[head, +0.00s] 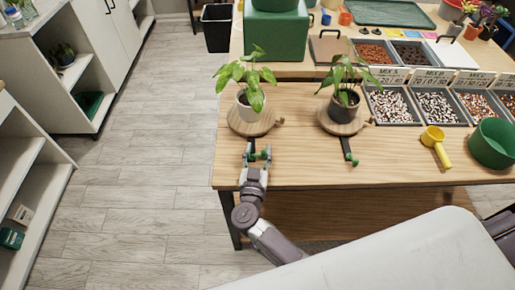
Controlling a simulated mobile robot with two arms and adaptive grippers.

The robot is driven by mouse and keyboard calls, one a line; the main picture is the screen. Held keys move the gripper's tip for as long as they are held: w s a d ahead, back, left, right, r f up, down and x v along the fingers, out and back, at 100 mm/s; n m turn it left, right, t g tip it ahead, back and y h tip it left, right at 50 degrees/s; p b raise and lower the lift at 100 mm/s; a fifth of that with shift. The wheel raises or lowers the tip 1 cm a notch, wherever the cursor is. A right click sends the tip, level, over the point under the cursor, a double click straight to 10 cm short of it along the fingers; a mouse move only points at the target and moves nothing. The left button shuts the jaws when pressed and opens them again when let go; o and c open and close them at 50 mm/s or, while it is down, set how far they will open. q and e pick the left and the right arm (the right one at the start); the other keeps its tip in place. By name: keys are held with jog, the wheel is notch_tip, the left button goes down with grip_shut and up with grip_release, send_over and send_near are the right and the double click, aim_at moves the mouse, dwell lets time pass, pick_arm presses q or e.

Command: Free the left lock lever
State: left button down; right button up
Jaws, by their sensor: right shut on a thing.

——————

**GIVEN INSTRUCTION**
The data above should be repeated exactly, minus any pictures.

**SOLUTION BELOW**
[head, +0.00s] 
Controlling a simulated mobile robot with two arms and adaptive grippers.

The robot is driven by mouse and keyboard calls, one a line; the main picture is the screen. Held keys move the gripper's tip for as long as they are held: w s a d ahead, back, left, right, r f up, down and x v along the fingers, out and back, at 100 mm/s; n m turn it left, right, t g tip it ahead, back and y h tip it left, right at 50 degrees/s; p b raise and lower the lift at 100 mm/s; a fifth of that with shift. The wheel raises or lowers the tip 1 cm a notch, wherever the cursor is. A right click sends the tip, level, over the point under the cursor, a double click straight to 10 cm short of it along the fingers; a mouse move only points at the target and moves nothing. The left button shuts the jaws when pressed and opens them again when let go; o and c open and close them at 50 mm/s or, while it is down, set how far they will open. q and e pick the left and the right arm (the right one at the start); the other keeps its tip in place. By name: keys are held with jog, the wheel is notch_tip, the left button goes down with grip_shut and up with grip_release, send_over and send_near are the right and the double click, aim_at moves the mouse, dwell lets time pass, pick_arm presses q or e.

Command: Free the left lock lever
State: left button down; right button up
Jaws, by their sensor: right shut on a thing.

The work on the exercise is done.